Business Confidence and Conditions Rise
Insight
As expected the ECB left its key interest rates and QE programme unchanged, but a more optimistic Draghi has helped the EUR performed and it has also pushed bond yields higher.
Commodities have remained under pressure and it has been the key driver of AUD underperformance and other commodity linked currencies.
The ECB statement and forecasts had no major surprises and resulted in a fairly muted reaction by the market. The forward guidance in the statement was unchanged (“interest rates will stay low, or lower for an extended period of time”) and the only notable tweak in the forecasts was the 2017 inflation uplift to 1.7% from 1.4% previously. But 45 minutes later in the press conference an upbeat Draghi boosted the Euro and pushed core global yields higher as he ever so slightly suggested the ECB door could be opening to the possibility of a change in policy stance in the future.
Draghi noted that further measures to support the Eurozone economy have become less likely given the threats to its recovery have become less severe and while he also noted that “There is no sign of a convincing upward trend in underlying inflation,”, he then added that “There is no longer that sense of urgency in taking further actions,” .
The Euro jumped about 60p to 106.15 on Draghi’s comments but the move quickly faded and now it trades about 20pips lower at 105.92. In contrast reaction in the bond market has been more lasting. 10y bunds have ended the day close to their overnight highs (up 5.6bps to 0.421%) and 10y UST yield have continued to creep up and briefly traded above 2.60%.
Meanwhile commodities and not just oil, have remained under pressure. 20 days ago iron ore was close to $95 now is at $86.8, oil was at $54.5 and now is at 48.96.and copper is also down almost 8% from its mid-February peak.
Unsurprisingly then commodity linked currencies are the G10 underperformers overnight. The AUD (-0.33%) traded below 0.75c last night before finding some support, CAD is also down 0.2% and NZD is -0.30%. The latter appears to be finding some support at 0.6890 and it has traded mostly sideways in the last few hours.
Finally, European equities ended the day mildly in positive territory and US equities looks set to end the day essentially unchanged.
February’s US employment report is today’s data highlight and is scheduled for release half an hour after midnight (Sydney time). In our time zone, however, the day starts with New Zealand’s card spending data (Feb) followed by Australia’s housing finance (Jan) and Japan’s PPI figures for February.
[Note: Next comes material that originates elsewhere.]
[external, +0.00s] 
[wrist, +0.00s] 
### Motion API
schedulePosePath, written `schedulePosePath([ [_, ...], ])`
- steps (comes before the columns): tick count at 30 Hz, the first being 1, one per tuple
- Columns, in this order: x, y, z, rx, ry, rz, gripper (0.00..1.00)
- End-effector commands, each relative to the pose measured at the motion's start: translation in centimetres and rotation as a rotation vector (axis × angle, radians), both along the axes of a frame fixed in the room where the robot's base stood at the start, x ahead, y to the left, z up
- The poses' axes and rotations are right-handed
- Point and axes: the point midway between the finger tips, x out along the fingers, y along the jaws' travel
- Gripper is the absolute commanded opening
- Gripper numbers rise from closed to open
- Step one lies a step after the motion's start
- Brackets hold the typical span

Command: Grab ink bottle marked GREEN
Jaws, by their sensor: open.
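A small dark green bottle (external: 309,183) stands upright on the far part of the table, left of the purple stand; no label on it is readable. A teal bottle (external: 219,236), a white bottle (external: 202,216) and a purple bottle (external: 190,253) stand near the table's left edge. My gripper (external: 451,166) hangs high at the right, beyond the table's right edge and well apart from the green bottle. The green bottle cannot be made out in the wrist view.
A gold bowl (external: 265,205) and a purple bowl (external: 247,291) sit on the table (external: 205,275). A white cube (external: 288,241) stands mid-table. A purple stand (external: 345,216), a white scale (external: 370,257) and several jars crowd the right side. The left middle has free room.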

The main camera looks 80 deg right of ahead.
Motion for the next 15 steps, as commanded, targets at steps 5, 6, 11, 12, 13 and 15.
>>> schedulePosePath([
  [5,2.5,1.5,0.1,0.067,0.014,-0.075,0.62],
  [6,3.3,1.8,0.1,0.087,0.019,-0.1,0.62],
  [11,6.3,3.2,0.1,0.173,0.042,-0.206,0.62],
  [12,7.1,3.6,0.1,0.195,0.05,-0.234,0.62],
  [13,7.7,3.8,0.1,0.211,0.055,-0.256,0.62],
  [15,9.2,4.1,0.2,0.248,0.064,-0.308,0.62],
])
Ahead of the US payrolls report, Germany gets its January current account balance and the UK releases industrial, manufacturing and construction output data for January. All monthly readings are expected to print in negative territory. The pound has been under pressure in recent days and while monthly output data can be volatile, a round of soft data releases below expectations tonight could well be the trigger that pushes GBP below the 1.21 mark, a level not seen since mid-January this year
After yesterday’s stronger than expected ADP print (298k vs 200k exp.), the market is looking for a 200k non-farm payrolls outcome tonight but the ‘whisper number’ is probably closer to 250k. Meanwhile the consensus is looking for the unemployment rate to slide 0.1% to 4.7% and for average hourly earnings to rebound +0.3% in the month taking the annual reading to 2.7% from 2.5% previously.
Right now a Fed hike looks well baked, as Ray Attrill, our Head of FX Strategy, noted yesterday and we will probably need to see an extremely soft report tonight, particularly the earnings numbers, to stop the Fed from hiking next week.
A hike next week is 88% priced and a report with no surprises tonight could well push expectations close to 100%. But with forward job indicators suggesting solid non-farm payrolls numbers should be expected over the coming months, tonight’s earnings data will probably be more important given its likely influence on the Fed rates guidance next week ( the dot plots)) and market’s expectations of further rate hikes in 2017. Currently the market is pricing over a 60% chance of a third Fed hike by December.
Bond On global stock markets, the S&P 500 was +0.10%. Bond markets saw US 10-years +3.28bp to 2.59%. In commodities, Brent crude oil -1.21% to $52.47, gold-0.6% to $1,202, iron ore -0.5% to $86.79, steam coal -0.6% to $78.20, met.coal -0.8% to $161.50. AUD is at 0.7509 and the range since yesterday 5pm Sydney time is 0.7492 to 0.7534.